"""

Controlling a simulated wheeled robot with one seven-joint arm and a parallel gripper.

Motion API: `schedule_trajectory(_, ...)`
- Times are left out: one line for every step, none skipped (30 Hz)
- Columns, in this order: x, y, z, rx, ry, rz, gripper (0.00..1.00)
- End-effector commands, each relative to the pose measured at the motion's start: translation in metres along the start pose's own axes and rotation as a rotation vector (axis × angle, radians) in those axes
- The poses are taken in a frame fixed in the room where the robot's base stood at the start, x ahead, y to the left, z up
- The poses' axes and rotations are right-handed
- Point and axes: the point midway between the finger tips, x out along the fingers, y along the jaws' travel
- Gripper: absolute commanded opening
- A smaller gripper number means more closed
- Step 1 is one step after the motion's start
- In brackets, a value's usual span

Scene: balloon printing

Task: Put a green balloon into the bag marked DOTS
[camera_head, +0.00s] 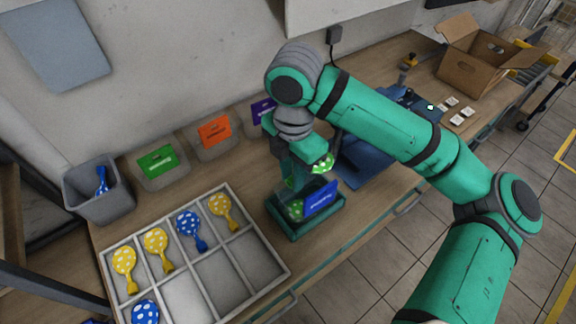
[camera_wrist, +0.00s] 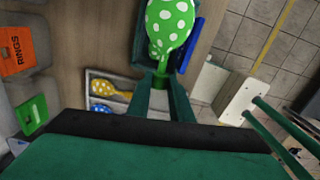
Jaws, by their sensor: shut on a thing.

"""

Reproduce the material in full, word for word, and omit the pictures.

Controlling a simulated wheeled robot with one seven-joint arm and a parallel gripper.

Motion API: `schedule_trajectory(_, ...)`
- Times are left out: one line for every step, none skipped (30 Hz)
- Columns, in this order: x, y, z, rx, ry, rz, gripper (0.00..1.00)
- End-effector commands, each relative to the pose measured at the motion's start: translation in metres along the start pose's own axes and rotation as a rotation vector (axis × angle, radians) in those axes
- The poses are taken in a frame fixed in the room where the robot's base stood at the start, x ahead, y to the left, z up
- The poses' axes and rotations are right-handed
- Point and axes: the point midway between the finger tips, x out along the fingers, y along the jaws' travel
- Gripper: absolute commanded opening
- A smaller gripper number means more closed
- Step 1 is one step after the motion's start
- In brackets, a value's usual span

Scene: balloon printing

Task: Put a green balloon into the bag marked DOTS
[camera_head, +0.00s] 
[camera_wrist, +0.00s] 
Jaws, by their sensor: shut on a thing.

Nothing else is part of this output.